From time to time here I’ll post book-related content, from material that didn’t make the final cut but that I still found interesting, to stories from my writing process, as well as short passages. For starters, here’s the opening chapter — which, I suppose, qualifies as a short passage. The second chapter is considerably longer, and rewinds time to the fierce competition among Italian alpinists and expats in the 1950s, and to days even earlier, back when time began in Patagonia.
The howling Patagonian wind calmed to a whisper. The afternoon sun beat down and I blinked hard against a haze of exhaustion, the kind of blink where a black screen seems to linger behind your eyelids and you wonder how much time you lost.
I stared past thousands of feet of golden granite disappearing beneath me. A vertical mile below flowed the Torre Glacier, bending, cracked, cracking — growing and shrinking with the years. At its terminus, only a short way down valley, it calves into Laguna Torre and flows into rivers feeding forests and rolling pampas.
Scattered estancias dot a landscape where not long ago pumas and wild horses roamed. A giant condor soared overhead, riding the thermals. Sheep grazed on the barren grasslands that extend eastward to the Atlantic Ocean.
A hundred feet above, enormous structures of overhanging, aerated ice, vestiges of Patagonia’s brutal storms, held guard over Cerro Torre’s summit. They loomed like multi-ton sculptures pulled from a land of fairy tales, like whipped cream frozen in place, jutting wildly outward in gravity-defying, wind-forged blobs. On the opposite side of the mountain Cerro Torre faces the Hielo Continental, an Antarctic-like world comprising massive sheets of flat glacial ice that spill into the Pacific Ocean.

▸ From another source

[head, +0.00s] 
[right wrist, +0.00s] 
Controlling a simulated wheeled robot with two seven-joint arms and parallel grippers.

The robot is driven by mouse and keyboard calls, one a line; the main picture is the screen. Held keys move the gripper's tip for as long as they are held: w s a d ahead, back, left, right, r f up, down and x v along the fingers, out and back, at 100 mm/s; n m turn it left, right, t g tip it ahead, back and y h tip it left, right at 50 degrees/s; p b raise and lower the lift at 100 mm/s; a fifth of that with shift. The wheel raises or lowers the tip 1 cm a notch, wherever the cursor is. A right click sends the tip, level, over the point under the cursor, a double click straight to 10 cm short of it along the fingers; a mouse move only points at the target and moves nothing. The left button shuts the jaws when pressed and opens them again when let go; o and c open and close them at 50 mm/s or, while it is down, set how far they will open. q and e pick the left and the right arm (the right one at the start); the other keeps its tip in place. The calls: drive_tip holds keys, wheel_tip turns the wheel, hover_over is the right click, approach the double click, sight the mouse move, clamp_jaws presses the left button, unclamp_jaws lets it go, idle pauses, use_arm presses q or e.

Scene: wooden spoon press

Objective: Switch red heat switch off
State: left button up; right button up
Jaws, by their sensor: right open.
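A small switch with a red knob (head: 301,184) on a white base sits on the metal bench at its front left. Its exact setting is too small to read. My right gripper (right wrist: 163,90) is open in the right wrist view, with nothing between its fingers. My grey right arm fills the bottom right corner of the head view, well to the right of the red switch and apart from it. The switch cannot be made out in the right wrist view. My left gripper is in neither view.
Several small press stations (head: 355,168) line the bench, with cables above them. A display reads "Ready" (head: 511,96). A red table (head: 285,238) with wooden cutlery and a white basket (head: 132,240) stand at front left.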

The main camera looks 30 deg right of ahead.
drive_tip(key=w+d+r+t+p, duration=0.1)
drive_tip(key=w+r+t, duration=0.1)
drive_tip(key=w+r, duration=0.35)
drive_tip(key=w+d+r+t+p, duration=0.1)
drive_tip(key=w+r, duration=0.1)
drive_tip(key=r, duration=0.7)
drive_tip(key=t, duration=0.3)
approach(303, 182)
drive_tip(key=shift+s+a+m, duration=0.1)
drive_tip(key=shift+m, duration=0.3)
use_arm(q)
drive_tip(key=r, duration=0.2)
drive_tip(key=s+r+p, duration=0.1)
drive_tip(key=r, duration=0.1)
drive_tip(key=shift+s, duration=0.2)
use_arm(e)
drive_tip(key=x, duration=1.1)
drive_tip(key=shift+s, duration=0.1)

Just before sunrise, thirty-some hours earlier, we had started climbing. We raced up ephemeral ice beneath a sérac, then weaved through gargoyles of rime. We fell short of the summit as the sun set and the wind roared, and we shivered away the night in a snow cave in the starlit blackness of Cerro Torre’s upper crest. Come morning we struggled over the summit, and then started down the other side. Both of us carried only ten-pound backpacks, but we also carried fantasies, a dose of self-delusion, and a shred of hope. Without those, we’d have never left the ground.
I blinked again, and my gaze returned across the landscape, from the distant pampas to the beech forests surrounding Laguna Torre, to the golden granite falling away beneath my feet. And then to the rusting engine block on which I stood. The only stance on Cerro Torre’s headwall. A 150-pound, gas-powered air compressor, a goddamned jackhammer lashed to the flanks of the most beautiful mountain on earth. Above and below ran an endless string of climbing bolts — ancient two-inch pegs of metal drilled into the rock and spaced to be used like ladders — courtesy of the compressor and a man possessed, that for four decades allowed passage up this impossible tower.

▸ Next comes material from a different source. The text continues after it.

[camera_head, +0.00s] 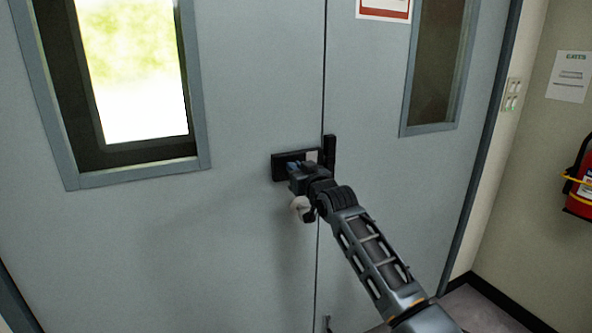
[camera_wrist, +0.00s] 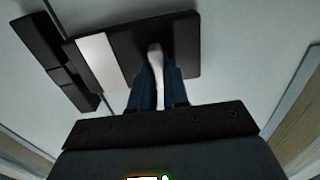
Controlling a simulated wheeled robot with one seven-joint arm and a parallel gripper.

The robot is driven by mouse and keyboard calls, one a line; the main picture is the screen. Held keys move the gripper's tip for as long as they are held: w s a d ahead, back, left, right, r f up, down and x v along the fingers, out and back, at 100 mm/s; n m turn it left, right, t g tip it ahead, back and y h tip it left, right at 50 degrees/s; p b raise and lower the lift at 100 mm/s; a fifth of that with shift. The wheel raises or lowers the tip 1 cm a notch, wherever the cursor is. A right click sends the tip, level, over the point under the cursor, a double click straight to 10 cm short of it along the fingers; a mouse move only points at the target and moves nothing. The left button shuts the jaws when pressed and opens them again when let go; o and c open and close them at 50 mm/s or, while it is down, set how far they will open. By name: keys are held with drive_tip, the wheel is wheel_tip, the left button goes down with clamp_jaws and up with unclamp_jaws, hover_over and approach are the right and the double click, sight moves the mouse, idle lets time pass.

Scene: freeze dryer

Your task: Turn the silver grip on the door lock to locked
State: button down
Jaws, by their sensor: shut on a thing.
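The door lock (camera_head: 282,171) is a black plate with a light silver-white panel, mounted on the left door leaf at the seam. In the wrist view the lock's black plate (camera_wrist: 187,32) fills the upper middle, with the light panel (camera_wrist: 100,62) on its left. The silver grip (camera_wrist: 155,56) stands out from the plate as a pale narrow bar. My gripper (camera_wrist: 156,88) is shut on the grip, with a blue finger on each side of it. In the head view my gripper (camera_head: 298,180) is at the lock and hides the grip and part of the plate.
A black catch piece (camera_head: 329,152) sits on the right door leaf (camera_head: 380,180) beside the lock. A red extinguisher (camera_head: 580,195) hangs on the right wall. The door faces around the lock are clear.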

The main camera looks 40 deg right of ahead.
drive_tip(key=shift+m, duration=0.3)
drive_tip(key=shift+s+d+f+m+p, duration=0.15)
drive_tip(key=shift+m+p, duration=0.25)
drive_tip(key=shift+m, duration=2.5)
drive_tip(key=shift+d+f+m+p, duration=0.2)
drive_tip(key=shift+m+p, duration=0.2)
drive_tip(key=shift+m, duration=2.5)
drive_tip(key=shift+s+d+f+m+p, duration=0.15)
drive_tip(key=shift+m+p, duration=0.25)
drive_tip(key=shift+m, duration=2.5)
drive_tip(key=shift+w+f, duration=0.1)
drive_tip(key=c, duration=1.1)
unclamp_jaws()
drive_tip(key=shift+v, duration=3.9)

The wind remained at a whisper. Exhaustion pulsed through my bones and I stared into a clear, cobalt sky, and knew that we’d been lucky. Calm around Cerro Torre never lasts.

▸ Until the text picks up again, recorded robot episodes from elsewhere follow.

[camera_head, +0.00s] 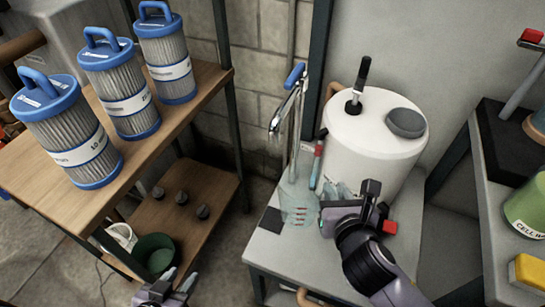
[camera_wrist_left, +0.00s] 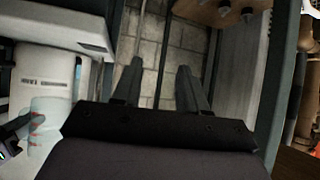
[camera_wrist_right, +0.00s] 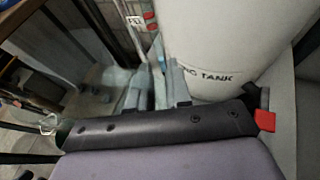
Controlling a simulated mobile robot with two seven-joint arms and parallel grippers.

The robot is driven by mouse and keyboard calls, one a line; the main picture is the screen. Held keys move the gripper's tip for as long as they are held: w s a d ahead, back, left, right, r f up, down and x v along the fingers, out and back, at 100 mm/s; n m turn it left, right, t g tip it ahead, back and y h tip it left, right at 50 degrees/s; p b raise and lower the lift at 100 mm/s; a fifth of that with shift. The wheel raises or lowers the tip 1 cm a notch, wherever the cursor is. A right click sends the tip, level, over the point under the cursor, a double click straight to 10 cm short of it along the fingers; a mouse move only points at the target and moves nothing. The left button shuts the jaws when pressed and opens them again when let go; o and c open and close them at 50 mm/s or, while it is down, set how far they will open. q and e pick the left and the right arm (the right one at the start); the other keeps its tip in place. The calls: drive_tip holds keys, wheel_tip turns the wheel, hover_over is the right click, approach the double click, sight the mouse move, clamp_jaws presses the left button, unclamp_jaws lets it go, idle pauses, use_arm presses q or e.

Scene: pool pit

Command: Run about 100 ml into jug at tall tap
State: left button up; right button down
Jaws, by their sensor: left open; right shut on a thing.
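The jug (camera_head: 299,207) is clear with red marks and stands upright at the tall tap's foot, at the bench's left part. It also shows in the left wrist view (camera_wrist_left: 48,118). I cannot tell whether it touches the bench or holds water. The tall tap (camera_head: 297,120) is chrome with a blue lever (camera_head: 294,75); its spout end (camera_head: 275,126) is above and left of the jug. I see no stream. My right gripper (camera_head: 328,214) is shut on the jug from its right side. My left gripper (camera_head: 167,284) is open and empty, low at the front, away from the jug.
A white tank (camera_head: 370,150) with a black handle and grey cap stands right of the jug. A wooden shelf (camera_head: 190,85) with blue-ended filters (camera_head: 122,90) is at left. A shelf with a green container (camera_head: 525,208) is at right. Floor between the left shelf and bench is open.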

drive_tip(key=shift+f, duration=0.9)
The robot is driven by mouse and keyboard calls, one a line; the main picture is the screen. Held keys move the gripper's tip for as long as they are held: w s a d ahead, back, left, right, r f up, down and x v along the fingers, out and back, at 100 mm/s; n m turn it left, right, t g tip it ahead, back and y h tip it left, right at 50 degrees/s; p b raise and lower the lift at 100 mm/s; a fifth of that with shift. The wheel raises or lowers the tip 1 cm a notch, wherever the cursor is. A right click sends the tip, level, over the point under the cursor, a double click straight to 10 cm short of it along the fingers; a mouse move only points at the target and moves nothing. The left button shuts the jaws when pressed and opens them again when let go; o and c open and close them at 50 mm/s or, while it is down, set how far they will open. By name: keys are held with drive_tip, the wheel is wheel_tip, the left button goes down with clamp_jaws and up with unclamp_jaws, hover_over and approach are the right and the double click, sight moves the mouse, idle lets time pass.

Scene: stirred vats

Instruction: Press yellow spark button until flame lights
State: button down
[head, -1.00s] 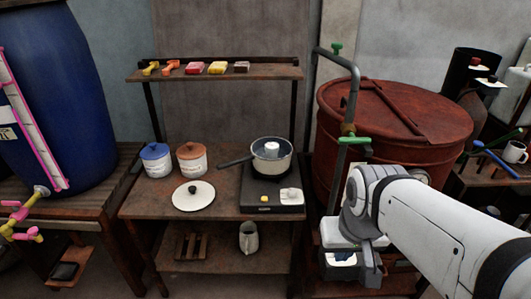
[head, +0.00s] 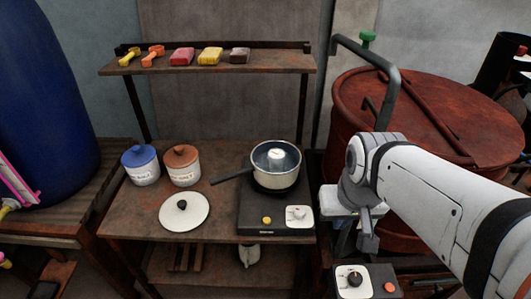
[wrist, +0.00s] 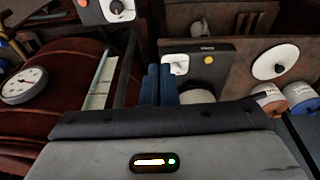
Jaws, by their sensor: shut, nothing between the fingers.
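The yellow spark button (head: 267,220) is on the front of a dark single-burner stove (head: 250,205), left of a white knob plate (head: 299,216). In the wrist view the yellow button (wrist: 208,60) shows right of the white knob plate (wrist: 176,64). A pot (head: 275,165) with a handle to the left sits on the burner; no flame is visible around its base. My gripper (wrist: 160,72) is shut and empty, its blue-grey fingers together. In the head view it hangs right of the stove, apart from the button.
On the table stand a blue-lidded jar (head: 141,166), a brown-lidded jar (head: 183,166) and a white lid (head: 184,210). A shelf (head: 215,66) holds scoops and packets. A rusty red vat (head: 430,105) stands right; a second control panel (head: 368,281) sits lower right.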

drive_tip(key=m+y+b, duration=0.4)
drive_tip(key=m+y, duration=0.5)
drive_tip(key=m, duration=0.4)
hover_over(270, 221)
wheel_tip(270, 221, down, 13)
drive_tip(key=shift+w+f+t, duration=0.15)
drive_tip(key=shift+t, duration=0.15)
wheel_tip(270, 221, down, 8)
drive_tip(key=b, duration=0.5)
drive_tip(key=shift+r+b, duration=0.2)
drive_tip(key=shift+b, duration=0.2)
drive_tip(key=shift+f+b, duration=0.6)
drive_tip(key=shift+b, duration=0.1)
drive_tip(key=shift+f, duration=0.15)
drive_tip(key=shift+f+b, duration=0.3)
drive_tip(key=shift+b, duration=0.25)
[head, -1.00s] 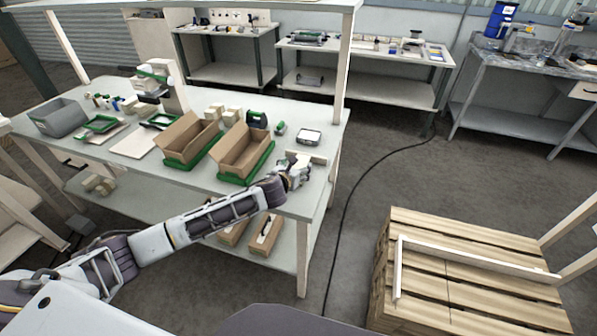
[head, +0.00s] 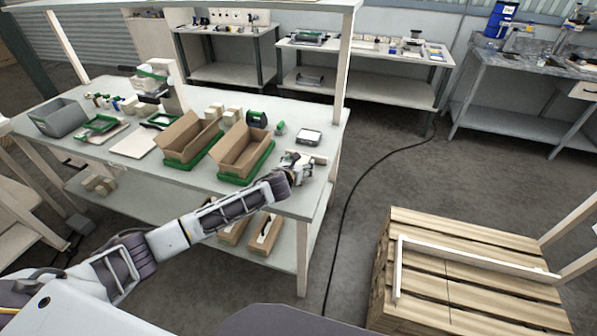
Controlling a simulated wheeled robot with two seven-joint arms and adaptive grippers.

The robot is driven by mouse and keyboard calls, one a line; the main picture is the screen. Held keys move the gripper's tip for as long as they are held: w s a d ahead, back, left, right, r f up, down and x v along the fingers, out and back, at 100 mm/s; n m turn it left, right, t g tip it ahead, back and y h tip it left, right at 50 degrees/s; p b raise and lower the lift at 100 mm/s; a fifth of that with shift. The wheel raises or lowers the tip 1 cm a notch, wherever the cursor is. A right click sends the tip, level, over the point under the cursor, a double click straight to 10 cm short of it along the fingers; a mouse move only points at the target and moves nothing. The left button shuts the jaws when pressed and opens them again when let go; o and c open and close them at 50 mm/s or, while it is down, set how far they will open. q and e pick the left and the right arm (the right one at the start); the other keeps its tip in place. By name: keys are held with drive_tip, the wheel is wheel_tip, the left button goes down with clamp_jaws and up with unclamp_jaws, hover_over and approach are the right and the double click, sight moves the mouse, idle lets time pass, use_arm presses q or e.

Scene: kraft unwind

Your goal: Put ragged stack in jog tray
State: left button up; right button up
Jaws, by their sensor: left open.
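My left gripper (head: 303,172) is open at the right end of the grey workbench (head: 215,185), in front of a small scale-like device. A pale, low-edged piece (head: 319,159) shows just behind its fingers; I cannot tell whether it is the jog tray or the stack, or whether the fingers touch it. A flat white sheet or stack (head: 133,144) lies on the left half of the bench, left of the cardboard boxes. I cannot tell for certain which thing is the ragged stack. My right gripper is not in view.
Two open cardboard boxes (head: 242,150) in green trays stand mid-bench. A white-faced device (head: 308,137) lies behind my gripper. A grey bin (head: 58,117) stands at the far left. A wooden pallet (head: 460,270) is on the floor at right. A bench post (head: 343,60) rises at the back right.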

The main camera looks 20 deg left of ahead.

I guess I have to reserve some space on my bookshelf for this one. Short but convincing review –
Thanks, Tõnis. I hadn’t seen that review — very cool. Of course I loved the good words (hard to beat this:”‘The Tower’ by Kelly Cordes is one, if not the best modern mountaineering book I’ve had the pleasure to read in a long time.”), but even more, actually, I liked that he hadn’t particularly enjoyed my past writings. Just because it shows that he certainly wasn’t coming from a biased perspective!
I am so excited for this book, honestly. I was going back and forth about waiting to order until I knew I’d have the time to indulge fully, but Dane’s review took me over the edge. He is one honest mofo, if he loves it then its worth it no doubt. So stoked for all of this positive publicity for you, Kelly!
I am so proud of you. Based on the chapter you posted and the Dane’s review a Great book and not because you wanted it to be great but because it is honest and straight from your heart! Looking forward to be able to order it in Europe!
How is your recovery, feeling good?
Thanks so much, you guys. Really appreciate it.
Recovery has been going great, thanks. Which reminds me, I need to catch up with those comments and all the good wishes. Super nice of everyone. But yeah, feeling great, and uncharacteristically optimistic! I will be eager to get off of the crutches, though…
Really good read, Kelly — maybe consider adding a Jack Reacher character on the Eiger (oh, that’s been done)?
Rueben, Estes .
I’m about halfway through The Tower now and it’s wonderfully engaging. I’d read it all in one big go, but since I’m constantly busy taking care of my three young kids so I grab a bit when I can. I’m approaching it like a good bottle of scotch… savoring it a bit at a time. Thanks for such a comprehensive read.
I really appreciate the great route descriptions (so key to this story, of course) and the excellent color photos. Often, in mountain literature, I get so confused about what is where. It can become a literary whiteout. The photos and route annotations are very helpful. I an constantly referring to them.